_Direction_
Pull out every line below that holds the word "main".

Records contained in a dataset
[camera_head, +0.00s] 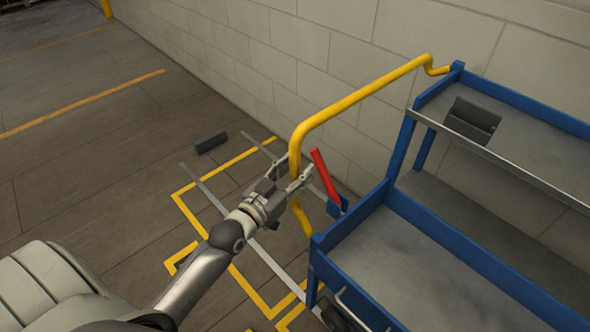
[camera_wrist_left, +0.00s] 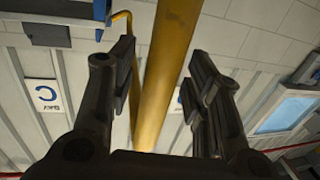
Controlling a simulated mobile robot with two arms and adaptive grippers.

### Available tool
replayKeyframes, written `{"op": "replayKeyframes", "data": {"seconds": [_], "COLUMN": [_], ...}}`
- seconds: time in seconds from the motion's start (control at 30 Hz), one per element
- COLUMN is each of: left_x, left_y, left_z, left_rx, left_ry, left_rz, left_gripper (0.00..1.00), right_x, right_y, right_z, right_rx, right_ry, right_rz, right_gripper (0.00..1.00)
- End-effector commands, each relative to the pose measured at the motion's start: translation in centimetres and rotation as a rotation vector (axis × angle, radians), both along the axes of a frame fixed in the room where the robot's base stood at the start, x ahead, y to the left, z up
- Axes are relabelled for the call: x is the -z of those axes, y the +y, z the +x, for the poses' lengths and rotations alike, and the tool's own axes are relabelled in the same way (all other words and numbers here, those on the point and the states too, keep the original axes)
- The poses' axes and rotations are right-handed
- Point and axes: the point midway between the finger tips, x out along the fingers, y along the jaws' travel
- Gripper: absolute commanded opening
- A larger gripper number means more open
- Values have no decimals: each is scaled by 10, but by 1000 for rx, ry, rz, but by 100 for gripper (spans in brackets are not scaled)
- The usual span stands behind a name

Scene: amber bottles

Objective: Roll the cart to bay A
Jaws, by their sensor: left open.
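The cart (camera_head: 470,252) is blue with grey shelves and stands at the right of the head view, beside the wall. Its yellow tubular handle (camera_head: 360,96) bends down at the cart's left end. A red lever (camera_head: 325,175) sticks up from a blue bracket beside the handle. My left gripper (camera_head: 290,177) is at the upright part of the handle, near the red lever. In the left wrist view the yellow handle bar (camera_wrist_left: 166,65) runs between the two fingers of the open gripper (camera_wrist_left: 160,88), with gaps showing on both sides. My right gripper is not in view.
A dark box (camera_head: 472,120) sits on the cart's upper shelf. Yellow and grey floor markings lie under my left arm. A small dark block (camera_head: 211,142) lies on the floor near the wall. Open floor extends to the left. A sign with a C (camera_wrist_left: 46,95) shows in the wrist view.

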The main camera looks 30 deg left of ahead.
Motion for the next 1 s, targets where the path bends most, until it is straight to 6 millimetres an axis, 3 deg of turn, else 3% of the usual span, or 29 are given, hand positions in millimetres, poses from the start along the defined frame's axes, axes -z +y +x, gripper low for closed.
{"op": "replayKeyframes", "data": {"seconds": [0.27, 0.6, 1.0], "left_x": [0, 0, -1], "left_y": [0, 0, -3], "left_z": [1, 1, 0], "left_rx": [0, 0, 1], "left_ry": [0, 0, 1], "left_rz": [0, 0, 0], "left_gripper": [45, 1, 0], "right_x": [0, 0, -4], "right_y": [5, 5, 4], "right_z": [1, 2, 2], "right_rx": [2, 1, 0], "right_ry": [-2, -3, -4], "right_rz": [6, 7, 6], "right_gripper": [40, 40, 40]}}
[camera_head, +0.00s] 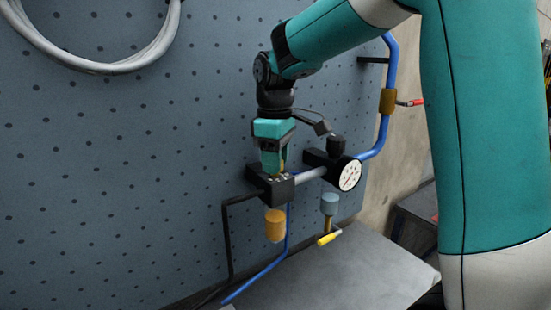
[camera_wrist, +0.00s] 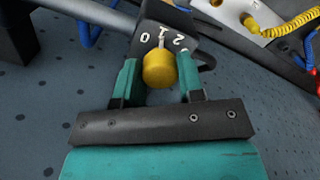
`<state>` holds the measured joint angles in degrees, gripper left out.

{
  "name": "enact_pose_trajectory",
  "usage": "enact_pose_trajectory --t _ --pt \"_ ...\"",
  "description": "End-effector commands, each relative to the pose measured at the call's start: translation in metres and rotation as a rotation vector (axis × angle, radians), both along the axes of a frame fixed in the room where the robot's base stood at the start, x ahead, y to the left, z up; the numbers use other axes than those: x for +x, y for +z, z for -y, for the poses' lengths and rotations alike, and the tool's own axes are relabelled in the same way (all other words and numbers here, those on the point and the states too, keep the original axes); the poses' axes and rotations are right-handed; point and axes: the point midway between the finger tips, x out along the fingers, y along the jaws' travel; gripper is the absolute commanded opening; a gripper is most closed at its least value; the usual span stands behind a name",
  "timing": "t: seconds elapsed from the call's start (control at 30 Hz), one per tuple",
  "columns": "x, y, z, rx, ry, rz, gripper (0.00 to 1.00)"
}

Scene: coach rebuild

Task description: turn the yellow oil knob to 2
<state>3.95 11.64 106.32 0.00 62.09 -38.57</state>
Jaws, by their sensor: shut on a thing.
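The yellow oil knob (camera_wrist: 158,71) sits on a black block (camera_wrist: 150,22) marked 0, 1 and 2 in the wrist view. A white pointer mark shows at the knob's edge, in line with the 1. My gripper (camera_wrist: 159,66) is shut on the knob, with one teal finger at each side. In the head view my gripper (camera_head: 271,170) reaches down onto the top of the block (camera_head: 272,193). Only a sliver of yellow shows there beside the fingers.
A round gauge (camera_head: 350,175) and a dark knob (camera_head: 336,144) sit right of the block. An amber bowl (camera_head: 275,225) and a grey-blue cup (camera_head: 329,204) hang below. A blue pipe (camera_head: 388,75) rises at right. A grey pegboard (camera_head: 120,170) stands behind; a grey surface (camera_head: 340,280) lies below.

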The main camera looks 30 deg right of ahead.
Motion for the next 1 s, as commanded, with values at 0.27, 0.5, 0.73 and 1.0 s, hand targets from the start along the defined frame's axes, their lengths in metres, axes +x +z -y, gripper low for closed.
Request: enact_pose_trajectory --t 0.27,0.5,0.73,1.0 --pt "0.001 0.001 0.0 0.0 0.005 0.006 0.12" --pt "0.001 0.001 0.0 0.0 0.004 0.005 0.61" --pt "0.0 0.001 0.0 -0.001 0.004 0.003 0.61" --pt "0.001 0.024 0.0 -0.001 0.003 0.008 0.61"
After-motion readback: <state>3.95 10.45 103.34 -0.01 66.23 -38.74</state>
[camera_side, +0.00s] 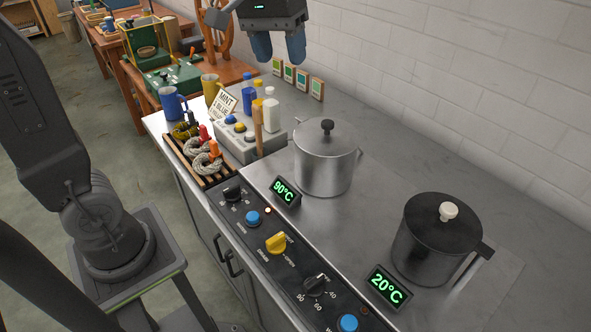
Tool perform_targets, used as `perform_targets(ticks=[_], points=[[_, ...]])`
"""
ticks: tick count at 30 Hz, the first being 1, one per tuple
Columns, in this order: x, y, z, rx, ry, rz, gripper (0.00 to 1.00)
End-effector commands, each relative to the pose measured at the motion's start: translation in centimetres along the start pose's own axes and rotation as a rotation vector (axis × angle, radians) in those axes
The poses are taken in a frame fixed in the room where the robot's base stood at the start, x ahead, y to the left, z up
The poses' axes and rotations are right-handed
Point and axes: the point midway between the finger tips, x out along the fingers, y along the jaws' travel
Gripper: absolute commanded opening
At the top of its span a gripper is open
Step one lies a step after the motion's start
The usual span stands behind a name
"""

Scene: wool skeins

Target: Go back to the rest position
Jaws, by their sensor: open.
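My gripper (278,46) is at the top of the side view, above the back of the counter. Its two blue fingers point down and stand apart, with nothing between them. The bottles and the steel pot are below it, and it touches nothing. Wool skeins (204,160) lie in a slatted wooden tray (222,179) at the counter's left end. They are pale, with red and orange tags, and a dark yellowish skein (183,130) lies behind them.
A lidded steel pot (323,165) stands by a 90°C display (285,191). A dark lidded pot (432,245) stands by a 20°C display (387,287). Bottles (271,112), mugs (172,103) and a grey button box (245,147) crowd the back left. A tiled wall (450,60) closes the back.

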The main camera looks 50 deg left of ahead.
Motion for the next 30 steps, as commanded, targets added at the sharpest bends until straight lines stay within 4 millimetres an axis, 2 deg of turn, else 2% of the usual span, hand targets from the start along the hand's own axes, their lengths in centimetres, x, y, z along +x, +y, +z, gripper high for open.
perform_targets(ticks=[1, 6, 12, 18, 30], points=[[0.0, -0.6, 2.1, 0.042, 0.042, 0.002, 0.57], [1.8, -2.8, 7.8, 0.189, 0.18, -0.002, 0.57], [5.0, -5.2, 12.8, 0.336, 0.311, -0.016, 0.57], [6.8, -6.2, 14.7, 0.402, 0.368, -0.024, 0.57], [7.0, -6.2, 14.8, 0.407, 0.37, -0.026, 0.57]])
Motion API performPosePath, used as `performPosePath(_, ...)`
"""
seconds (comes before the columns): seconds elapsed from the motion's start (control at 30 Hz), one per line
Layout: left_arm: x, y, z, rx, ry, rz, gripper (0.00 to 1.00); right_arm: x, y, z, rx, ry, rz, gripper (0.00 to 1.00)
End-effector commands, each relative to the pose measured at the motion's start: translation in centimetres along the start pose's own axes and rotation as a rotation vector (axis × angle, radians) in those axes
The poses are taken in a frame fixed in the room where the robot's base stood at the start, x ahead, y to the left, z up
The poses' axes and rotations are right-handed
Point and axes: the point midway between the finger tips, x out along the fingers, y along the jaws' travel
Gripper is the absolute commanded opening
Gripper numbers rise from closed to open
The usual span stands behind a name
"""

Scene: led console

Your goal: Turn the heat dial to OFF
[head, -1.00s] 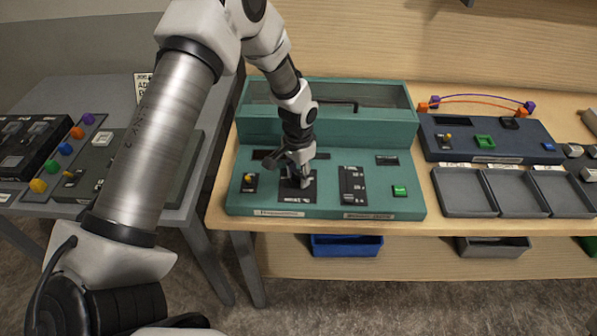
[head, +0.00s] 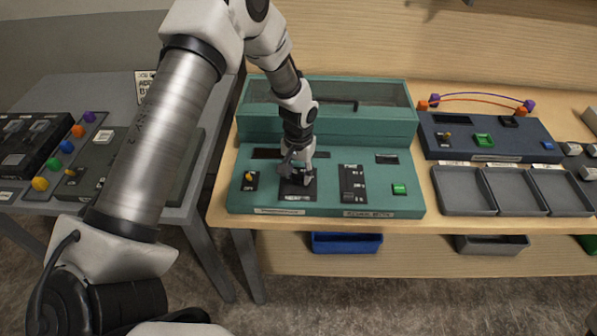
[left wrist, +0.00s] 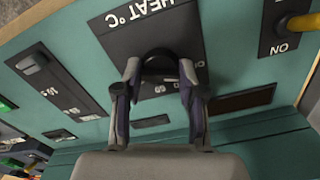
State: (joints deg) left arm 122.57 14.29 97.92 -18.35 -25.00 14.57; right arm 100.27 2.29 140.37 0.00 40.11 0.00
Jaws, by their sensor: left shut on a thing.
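The heat dial (left wrist: 160,58) is a black knob on a black panel marked "HEAT °C" (left wrist: 120,45) in the left wrist view. My left gripper (left wrist: 158,72) is shut on the dial, with one finger on each side of it. In the head view my left gripper (head: 297,178) reaches down onto the dial panel (head: 297,196) of the teal console (head: 330,208) and mostly hides the dial. The dial's pointer and the OFF mark cannot be made out. My right gripper is not in view.
A toggle switch (head: 250,179) stands left of the dial panel. A slider panel (head: 352,183) and a green button (head: 399,189) lie to its right. A raised teal box (head: 330,127) stands behind. Grey trays (head: 465,208) and a dark blue console (head: 455,148) are farther right.

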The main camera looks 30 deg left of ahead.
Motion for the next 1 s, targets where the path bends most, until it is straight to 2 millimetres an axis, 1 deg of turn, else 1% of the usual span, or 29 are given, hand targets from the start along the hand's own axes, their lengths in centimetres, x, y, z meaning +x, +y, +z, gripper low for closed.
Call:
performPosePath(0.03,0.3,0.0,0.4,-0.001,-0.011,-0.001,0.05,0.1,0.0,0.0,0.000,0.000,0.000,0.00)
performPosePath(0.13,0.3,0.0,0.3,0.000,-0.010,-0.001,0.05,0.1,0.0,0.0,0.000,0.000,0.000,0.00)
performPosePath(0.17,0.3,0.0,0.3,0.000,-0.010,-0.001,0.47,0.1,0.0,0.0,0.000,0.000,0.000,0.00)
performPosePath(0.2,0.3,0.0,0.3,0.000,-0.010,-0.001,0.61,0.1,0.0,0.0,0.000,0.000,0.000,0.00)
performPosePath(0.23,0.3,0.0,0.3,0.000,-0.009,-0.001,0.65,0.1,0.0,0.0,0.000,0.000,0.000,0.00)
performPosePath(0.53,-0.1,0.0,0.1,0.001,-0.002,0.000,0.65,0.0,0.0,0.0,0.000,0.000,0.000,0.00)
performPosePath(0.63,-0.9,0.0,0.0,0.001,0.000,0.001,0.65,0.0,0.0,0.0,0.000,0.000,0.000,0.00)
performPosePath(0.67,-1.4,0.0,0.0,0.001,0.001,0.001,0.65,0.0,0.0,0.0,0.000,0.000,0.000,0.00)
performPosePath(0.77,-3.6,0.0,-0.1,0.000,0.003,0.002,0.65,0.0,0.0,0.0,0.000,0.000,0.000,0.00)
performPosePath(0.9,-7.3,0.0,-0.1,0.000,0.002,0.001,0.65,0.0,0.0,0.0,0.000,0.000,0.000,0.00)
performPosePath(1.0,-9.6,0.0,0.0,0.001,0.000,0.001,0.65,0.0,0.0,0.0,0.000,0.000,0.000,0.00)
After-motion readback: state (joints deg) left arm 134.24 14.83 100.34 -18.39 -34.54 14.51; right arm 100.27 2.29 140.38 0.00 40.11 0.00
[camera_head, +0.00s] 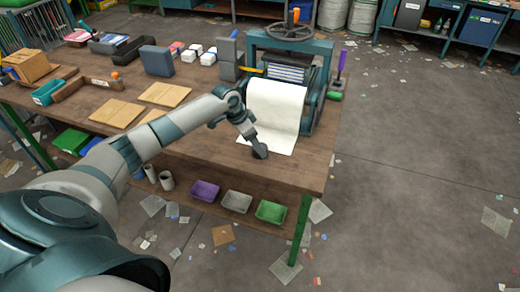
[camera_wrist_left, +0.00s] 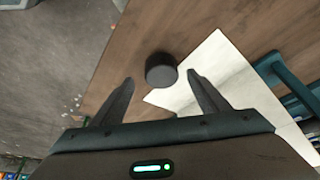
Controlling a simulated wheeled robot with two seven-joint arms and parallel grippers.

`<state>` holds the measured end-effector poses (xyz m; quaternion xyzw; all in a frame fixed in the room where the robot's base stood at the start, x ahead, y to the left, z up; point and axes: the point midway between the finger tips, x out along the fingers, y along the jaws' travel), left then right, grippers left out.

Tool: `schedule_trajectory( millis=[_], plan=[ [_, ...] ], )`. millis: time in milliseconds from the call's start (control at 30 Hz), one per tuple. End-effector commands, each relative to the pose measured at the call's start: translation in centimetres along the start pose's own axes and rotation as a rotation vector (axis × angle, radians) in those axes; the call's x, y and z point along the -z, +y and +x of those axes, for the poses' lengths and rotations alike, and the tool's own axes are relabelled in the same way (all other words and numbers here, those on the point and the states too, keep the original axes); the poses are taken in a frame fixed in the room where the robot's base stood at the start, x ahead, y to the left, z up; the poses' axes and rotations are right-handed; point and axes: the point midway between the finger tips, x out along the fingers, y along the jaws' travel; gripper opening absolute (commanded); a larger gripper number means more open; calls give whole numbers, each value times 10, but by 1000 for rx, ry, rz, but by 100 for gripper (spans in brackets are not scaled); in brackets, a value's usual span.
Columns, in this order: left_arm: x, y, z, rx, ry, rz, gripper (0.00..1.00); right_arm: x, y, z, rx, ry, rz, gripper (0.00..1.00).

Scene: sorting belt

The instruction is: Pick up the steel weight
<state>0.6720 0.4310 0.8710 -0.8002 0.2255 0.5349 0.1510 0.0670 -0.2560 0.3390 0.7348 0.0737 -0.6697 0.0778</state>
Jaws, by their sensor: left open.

_Reply to the exercise_
The main camera looks 30 deg left of ahead.
The main camera looks 30 deg right of ahead.
The main camera looks 50 deg left of ahead.
The main camera looks 30 deg left of ahead.

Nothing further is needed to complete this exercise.